SPECULATION that council tax bills could rise by almost 50 per cent after homes are revalued was last night dismissed as premature by finance bosses in the North-East.

Research by the Society of County Treasurers for the County Councils Network (CCN) claims to show how Government grants will shift after the revaluation is carried out.

Several options are being considered in a review of local government taxation and the new report suggests different parts of the country will lose out depending on which method is used.

The North-East is most likely to be hit if the current system with eight council tax bands is retained and there is no introduction of regional banding to take account of property price differences throughout the country.

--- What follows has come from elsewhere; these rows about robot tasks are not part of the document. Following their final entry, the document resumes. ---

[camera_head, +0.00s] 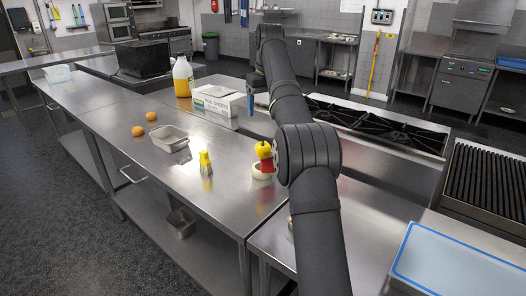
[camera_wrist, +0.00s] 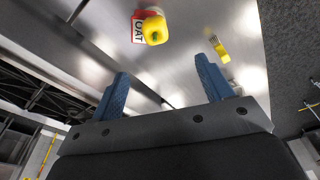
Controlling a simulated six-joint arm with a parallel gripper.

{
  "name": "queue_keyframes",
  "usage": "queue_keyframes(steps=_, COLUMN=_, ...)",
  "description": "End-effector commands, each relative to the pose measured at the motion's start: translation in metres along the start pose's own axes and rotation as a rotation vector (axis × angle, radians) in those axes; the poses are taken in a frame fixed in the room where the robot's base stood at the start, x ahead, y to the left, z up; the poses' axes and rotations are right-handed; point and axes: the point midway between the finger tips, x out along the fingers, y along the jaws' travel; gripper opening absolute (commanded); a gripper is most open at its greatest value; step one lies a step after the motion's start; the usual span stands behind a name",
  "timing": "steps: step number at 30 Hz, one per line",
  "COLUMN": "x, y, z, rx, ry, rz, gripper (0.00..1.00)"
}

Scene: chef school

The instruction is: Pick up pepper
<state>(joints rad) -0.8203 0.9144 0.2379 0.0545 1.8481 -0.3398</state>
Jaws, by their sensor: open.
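A yellow pepper (camera_head: 263,149) sits on top of a red and white item (camera_head: 266,165) on the steel counter (camera_head: 225,215). In the wrist view the pepper (camera_wrist: 155,30) shows its green stem, beside a label reading "OAT" (camera_wrist: 138,27). My gripper (camera_wrist: 163,88) is open, with its two blue fingers apart and nothing between them. The pepper lies beyond the fingertips, towards the top of the wrist view. In the head view a blue finger (camera_head: 250,104) shows behind and above the pepper; the rest of the gripper is mostly hidden by my arm.
A small yellow item (camera_head: 205,163) stands left of the pepper. Further left are a metal pan (camera_head: 170,139) and two orange round items (camera_head: 138,131). A white box (camera_head: 218,101) and a yellow jug (camera_head: 182,77) stand behind. The counter's front left is clear. Stove burners (camera_head: 375,125) lie to the right.

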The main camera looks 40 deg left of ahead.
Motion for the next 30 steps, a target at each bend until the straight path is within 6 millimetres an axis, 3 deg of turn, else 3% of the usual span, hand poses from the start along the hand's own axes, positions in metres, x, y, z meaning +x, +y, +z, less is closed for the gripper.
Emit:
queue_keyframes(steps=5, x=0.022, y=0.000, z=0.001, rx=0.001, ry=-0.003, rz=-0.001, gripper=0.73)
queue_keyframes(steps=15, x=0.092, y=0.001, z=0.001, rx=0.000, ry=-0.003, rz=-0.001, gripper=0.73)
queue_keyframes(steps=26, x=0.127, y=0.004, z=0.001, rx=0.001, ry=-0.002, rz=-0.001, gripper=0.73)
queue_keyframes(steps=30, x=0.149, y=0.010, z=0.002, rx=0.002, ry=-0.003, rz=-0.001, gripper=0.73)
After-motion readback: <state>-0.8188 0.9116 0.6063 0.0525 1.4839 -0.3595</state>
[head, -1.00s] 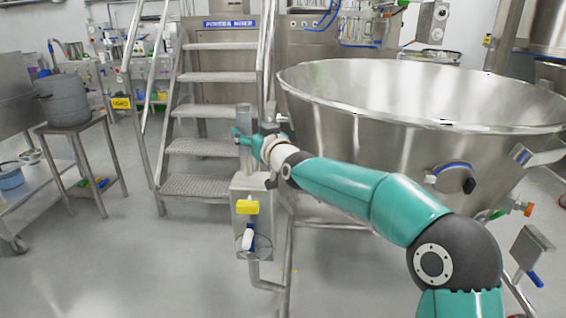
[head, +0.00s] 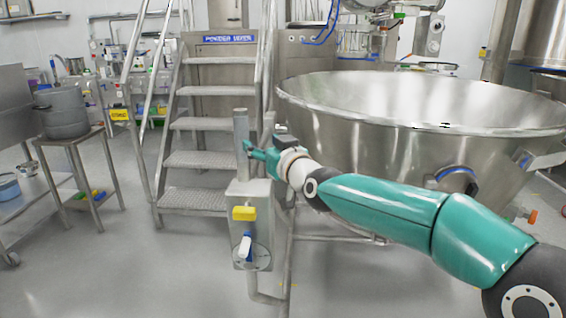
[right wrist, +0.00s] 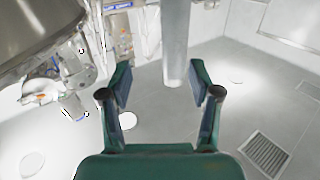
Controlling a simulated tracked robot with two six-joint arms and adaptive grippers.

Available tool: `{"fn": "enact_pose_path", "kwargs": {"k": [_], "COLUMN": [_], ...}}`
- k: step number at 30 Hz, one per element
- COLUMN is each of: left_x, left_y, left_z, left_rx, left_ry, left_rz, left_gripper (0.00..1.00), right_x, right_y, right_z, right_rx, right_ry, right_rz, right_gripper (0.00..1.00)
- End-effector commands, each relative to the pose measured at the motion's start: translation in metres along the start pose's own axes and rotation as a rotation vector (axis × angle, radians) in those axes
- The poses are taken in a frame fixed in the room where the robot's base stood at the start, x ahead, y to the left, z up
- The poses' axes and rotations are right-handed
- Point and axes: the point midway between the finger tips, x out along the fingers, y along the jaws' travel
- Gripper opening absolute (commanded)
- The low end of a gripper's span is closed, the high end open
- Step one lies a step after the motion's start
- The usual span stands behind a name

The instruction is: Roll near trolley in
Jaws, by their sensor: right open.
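The large steel bowl (head: 430,150), open at the top, fills the right of the head view; I take it as the near trolley, though its wheels are not in clear view. My right gripper (head: 253,152), teal, is left of the bowl, beside an upright grey post (head: 241,130) on a steel box. In the right wrist view the right gripper (right wrist: 160,82) is open and empty. A pale vertical post (right wrist: 176,40) stands beyond its fingertips, between their lines; I cannot tell if anything touches. My left gripper is out of view.
The steel box (head: 250,205) carries a yellow part and a blue-white part. Steps (head: 195,160) with rails rise behind it. A stand with a grey pot (head: 65,112) is at the left. Grey floor (head: 130,270) is open at the lower left.

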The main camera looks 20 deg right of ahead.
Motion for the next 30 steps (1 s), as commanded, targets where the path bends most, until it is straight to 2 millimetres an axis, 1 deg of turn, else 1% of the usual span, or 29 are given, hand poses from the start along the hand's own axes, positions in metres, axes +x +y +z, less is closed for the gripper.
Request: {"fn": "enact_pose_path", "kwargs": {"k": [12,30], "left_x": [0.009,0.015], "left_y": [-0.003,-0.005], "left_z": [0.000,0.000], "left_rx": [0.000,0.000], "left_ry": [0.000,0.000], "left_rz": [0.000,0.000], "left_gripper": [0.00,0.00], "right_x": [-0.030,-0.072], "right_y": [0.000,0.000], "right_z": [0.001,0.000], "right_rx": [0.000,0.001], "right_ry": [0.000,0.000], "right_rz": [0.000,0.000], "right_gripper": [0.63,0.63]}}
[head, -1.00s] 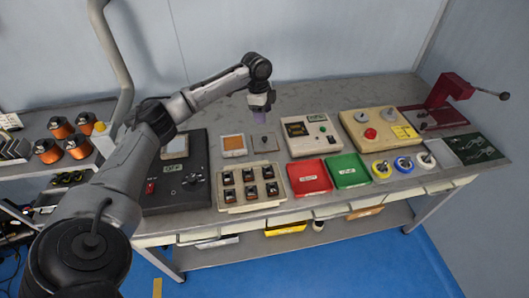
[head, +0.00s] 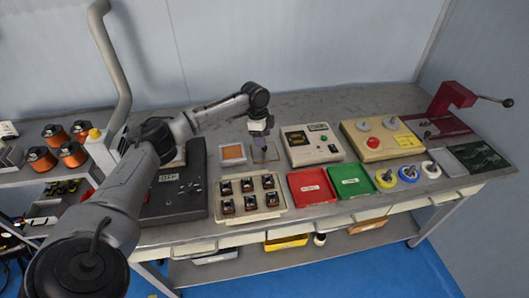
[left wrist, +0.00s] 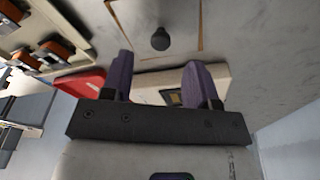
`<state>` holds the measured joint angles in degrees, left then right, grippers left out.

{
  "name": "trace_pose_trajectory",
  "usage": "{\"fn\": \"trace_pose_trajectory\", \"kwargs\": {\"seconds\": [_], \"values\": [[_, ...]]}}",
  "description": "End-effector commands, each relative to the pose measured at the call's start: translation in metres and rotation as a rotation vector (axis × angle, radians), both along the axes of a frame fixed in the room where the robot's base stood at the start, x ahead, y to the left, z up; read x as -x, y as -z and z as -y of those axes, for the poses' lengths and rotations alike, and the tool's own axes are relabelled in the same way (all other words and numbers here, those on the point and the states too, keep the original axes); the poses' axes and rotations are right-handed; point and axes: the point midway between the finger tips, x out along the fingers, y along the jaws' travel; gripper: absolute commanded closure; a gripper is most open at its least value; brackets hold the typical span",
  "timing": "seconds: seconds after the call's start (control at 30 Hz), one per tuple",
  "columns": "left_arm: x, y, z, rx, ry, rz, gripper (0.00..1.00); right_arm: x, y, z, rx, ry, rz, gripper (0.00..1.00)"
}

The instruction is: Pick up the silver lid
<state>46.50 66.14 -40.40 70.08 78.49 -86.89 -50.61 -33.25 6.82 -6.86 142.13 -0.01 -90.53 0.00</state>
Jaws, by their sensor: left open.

But, if additional bands were introduced at the top and bottom of the system, and with the region's low-cost housing, council tax yield would fall and grants would go up.

Councils in the North-East are likely to support extra bands when the Government consults with them over the revaluation, which is due to come into effect in 2007.

Newcastle City Council's treasurer, Paul Woods, said: "We'd like a ten-band council tax. Three fifths of our properties are in Band A and we feel there needs to be a greater degree of differentiation."

Mike Ward, the director of finance at Hartlepool Borough Council, where 67 per cent of the properties are in the low- est category, also supports another band at the bottom of the scale.

He said: "There is significant potential for unusual changes in the levels of council tax across the country, but what they will be we don't know yet.

"It is a very unclear situation at the moment and we don't know what the answers are going to be.

"Anyone who comes out with any figures is making very large assumptions around very large numbers indeed.

"The one thing that can be guaranteed is that they will be wrong - we just don't know by how much."